I bordi della spianata sono racchiusi da una fortificazione di forma ellissoidale con 38 torri semicircolari e due porte diametralmente opposte. Il muro di pietre rozzamente squadrate, alto 18 m, è rivestito verso l'esterno da una cortina di pietra da taglio e all'interno è rinforzato da un possente vallo di mattoni di argilla cruda, alto 12 m. Questo vallo sembra che possa essere considerato piuttosto il recinto di un tèmenos che una vera e propria fortificazione, poiché all'interno di esso non si trovano le costruzioni di uno stanziamento abitato, ma soltanto il tempio, il palazzo e la sorgente.
Il tempio, il palazzo e probabilmente anche la sorgente erano inoltre circondati da un secondo muro di fortificazione, di perimetro rettangolare, del pari rinforzato da torri semicircolari, al quale si appoggiavano direttamente gli stessi vani degli edifici. Il lato orientale di questo muro interno è occupato dal tempio del fuoco, che consta di 30 ambienti, di corridoi, di iwān (v.) e di cortili con porticati a pilastri. Il centro del complesso è rappresentato da un vano quadrato (m 8 × 8), in asse con la porta settentrionale delle mura e con il centro del lago, un tempo coperto a cupola, sul tipo di un cahar taq (edificio a quattro arcate) con quattro ballatoi coperti a vòlta, dai quali i fedeli potevano vedere ed adorare il fuoco che ardeva al centro. Subito accanto, verso E, si trova il luogo dove veniva conservato perennemente acceso il fuoco: un vano cruciforme con cavità a forma di vasche per il fuoco. Adiacenti a questo ambiente sono due vani con pianta a forma di doppia croce, interpretati come stanze del tesoro, nei quali fra l'altro si conservava una copia dell'Avesta, trascrizione delle dottrine di Zoroastro. A N di questo complesso si apre un cortile secondario con un portico a pilastri, attorno al quale corre un magazzino con vani di forma trapezoidale allungata, i quali probabilmente contenevano il materiale da ardere per mantenere acceso il fuoco sacro.

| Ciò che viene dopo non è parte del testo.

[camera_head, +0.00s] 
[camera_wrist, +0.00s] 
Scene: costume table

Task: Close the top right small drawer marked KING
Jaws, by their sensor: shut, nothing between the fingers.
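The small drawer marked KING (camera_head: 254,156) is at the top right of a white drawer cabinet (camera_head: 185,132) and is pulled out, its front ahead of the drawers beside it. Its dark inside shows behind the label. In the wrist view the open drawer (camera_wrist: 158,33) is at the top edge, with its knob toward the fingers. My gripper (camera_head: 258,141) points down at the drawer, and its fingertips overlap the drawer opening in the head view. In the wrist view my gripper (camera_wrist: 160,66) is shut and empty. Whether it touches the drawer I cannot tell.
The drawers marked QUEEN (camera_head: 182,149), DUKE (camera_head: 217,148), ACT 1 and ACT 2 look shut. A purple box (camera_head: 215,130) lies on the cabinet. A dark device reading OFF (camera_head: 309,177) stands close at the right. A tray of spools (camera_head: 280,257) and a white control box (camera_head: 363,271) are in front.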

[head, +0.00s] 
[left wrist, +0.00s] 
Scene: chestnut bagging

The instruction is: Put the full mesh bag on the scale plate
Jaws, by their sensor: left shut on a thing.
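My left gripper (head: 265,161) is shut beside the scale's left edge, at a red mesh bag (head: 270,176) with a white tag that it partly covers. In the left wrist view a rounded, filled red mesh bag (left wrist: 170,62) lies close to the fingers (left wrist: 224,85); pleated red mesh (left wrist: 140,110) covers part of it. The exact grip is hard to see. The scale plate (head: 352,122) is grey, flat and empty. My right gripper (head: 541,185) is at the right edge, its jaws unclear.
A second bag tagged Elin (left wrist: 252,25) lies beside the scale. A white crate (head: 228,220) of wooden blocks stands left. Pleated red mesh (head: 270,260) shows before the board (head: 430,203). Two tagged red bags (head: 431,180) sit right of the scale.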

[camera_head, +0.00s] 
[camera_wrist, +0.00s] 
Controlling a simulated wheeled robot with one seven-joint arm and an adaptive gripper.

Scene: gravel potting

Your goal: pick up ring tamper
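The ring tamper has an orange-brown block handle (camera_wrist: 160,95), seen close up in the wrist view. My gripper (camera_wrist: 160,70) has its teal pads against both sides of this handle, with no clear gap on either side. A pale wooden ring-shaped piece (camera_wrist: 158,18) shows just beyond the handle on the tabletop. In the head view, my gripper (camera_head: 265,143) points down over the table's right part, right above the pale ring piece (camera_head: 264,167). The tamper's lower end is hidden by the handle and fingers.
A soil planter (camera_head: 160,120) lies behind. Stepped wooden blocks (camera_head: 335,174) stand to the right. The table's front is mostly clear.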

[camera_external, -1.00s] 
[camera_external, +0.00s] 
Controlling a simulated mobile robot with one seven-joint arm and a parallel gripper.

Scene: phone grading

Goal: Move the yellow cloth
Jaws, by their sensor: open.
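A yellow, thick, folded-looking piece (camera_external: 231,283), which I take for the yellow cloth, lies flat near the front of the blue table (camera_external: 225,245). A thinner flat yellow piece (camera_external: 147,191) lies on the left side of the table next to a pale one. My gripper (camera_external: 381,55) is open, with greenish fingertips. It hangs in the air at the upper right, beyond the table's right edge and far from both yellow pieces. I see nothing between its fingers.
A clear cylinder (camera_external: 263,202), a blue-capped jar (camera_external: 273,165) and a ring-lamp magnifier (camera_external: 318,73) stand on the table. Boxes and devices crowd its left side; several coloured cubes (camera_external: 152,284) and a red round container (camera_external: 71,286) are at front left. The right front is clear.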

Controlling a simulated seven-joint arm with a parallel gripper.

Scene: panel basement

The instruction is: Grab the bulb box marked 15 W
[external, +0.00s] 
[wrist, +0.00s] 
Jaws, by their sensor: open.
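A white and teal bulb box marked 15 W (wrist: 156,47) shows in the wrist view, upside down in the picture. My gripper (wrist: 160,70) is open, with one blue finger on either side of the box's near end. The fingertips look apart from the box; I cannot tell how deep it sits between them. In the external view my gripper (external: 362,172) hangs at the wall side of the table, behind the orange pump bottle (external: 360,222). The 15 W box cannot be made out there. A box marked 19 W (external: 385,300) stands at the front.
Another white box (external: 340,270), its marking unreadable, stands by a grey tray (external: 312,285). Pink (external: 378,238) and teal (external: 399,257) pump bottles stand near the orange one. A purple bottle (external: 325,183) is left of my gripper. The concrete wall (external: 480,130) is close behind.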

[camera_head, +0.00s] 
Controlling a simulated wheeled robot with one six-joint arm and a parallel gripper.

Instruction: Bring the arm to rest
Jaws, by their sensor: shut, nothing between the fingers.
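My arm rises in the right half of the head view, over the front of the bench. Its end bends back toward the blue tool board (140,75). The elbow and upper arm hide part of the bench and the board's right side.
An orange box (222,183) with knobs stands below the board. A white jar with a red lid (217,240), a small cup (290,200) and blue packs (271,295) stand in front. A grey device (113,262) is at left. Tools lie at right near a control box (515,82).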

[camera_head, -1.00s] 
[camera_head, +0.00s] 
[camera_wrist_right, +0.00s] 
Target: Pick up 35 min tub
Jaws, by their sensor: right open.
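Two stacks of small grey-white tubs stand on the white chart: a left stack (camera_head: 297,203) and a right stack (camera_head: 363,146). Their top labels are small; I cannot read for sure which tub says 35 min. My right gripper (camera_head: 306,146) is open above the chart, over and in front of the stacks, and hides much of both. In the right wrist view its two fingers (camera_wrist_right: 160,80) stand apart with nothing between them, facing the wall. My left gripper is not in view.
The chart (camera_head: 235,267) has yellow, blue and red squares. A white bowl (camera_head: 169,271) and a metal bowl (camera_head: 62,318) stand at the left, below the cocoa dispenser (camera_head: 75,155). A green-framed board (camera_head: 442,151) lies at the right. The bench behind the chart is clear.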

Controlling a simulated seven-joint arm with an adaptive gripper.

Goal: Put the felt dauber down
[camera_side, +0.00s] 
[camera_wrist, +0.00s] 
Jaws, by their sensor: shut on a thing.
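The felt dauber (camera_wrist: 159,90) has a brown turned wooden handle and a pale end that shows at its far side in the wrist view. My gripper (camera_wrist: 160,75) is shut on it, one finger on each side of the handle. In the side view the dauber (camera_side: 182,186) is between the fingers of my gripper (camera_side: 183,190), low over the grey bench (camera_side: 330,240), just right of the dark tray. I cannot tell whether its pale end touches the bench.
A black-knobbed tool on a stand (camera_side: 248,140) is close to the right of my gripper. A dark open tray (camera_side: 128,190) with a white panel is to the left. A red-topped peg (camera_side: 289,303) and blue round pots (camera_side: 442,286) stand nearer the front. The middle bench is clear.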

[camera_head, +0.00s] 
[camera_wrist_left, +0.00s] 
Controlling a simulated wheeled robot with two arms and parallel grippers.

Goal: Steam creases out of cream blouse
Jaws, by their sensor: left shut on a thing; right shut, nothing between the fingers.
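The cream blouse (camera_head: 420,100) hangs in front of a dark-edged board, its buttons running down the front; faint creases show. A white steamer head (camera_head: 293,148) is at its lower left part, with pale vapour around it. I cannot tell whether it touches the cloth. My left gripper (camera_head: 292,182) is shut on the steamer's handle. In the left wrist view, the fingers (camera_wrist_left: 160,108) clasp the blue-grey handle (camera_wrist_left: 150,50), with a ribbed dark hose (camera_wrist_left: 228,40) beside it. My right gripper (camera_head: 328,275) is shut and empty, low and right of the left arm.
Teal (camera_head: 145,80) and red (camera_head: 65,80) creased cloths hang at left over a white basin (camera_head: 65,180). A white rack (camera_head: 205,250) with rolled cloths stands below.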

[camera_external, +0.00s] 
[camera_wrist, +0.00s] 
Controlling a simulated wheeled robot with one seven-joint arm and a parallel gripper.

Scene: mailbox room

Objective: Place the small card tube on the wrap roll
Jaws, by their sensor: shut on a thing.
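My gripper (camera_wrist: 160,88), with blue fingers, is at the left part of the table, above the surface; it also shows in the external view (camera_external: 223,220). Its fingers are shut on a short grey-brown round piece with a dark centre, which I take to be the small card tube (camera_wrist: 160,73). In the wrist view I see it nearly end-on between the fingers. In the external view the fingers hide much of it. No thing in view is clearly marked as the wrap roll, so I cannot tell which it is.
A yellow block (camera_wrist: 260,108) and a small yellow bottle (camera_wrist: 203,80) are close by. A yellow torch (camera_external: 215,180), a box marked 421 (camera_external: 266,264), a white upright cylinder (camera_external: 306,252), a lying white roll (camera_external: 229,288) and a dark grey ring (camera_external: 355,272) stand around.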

Lungo il lato meridionale del tempio, in asse con esso, si trova un grande iwān, aperto verso il lago, il quale evidentemente rappresentava l'elemento di collegamento fra culto del fuoco e culto delle acque (culto di Anahita). I due vani nei quali ardeva il fuoco sono costruiti con mattoni cotti ed hanno un pavimento di otto strati di mattoni, mentre tutte le restanti parti dell'edificio hanno mura e pavimenti di pietra e vòlte di mattoni. In alcuni punti le mura si sono conservate fino a 6 m di altezza.
Il palazzo, completamente separato dal tempio da un lungo corridoio, sorge lungo il lato occidentale della fortificazione più interna. Di esso fino ad oggi sono state riportate alla luce due sale a tre navate con otto pilastri quadrati o rotondi e numerosi vani a pianta cruciforme. Il grandioso iwān coperto a vòlta (11 m di ampiezza) dell'ala occidentale sembra essere stato la famosa sala del trono dei re sassanidi (takht-i taqdis) decorata da un orologio astronomico.
Intorno al 1271, sulle rovine del tempio del fuoco e del palazzo, e al riparo delle fortificazioni ancora efficienti, l'Ilkhan Abaqa costruì, riadoperando in parte le mura preesistenti, un palazzo riccamente decorato di maioliche e di stucchi. Il centro del nuovo edificio era costituito dal lago attorno al quale correva un portico a pilastri. La località non fu più abitata a partire dal XIV secolo.
Bibl.: A. U. Pope e altri, in Antiquity, 12, 1938; L. I. Ringbom, Grabstempel und Parradies, Stoccolma 1951; H. H. von der Oster-R. Naumann, Takht-i Suleiman, in Teheraner Forschungen I, 1961. Rapporti preliminari sugli scavi della missione tedesca in Arch. Anz., 1961; 1962; 1964 e 1965.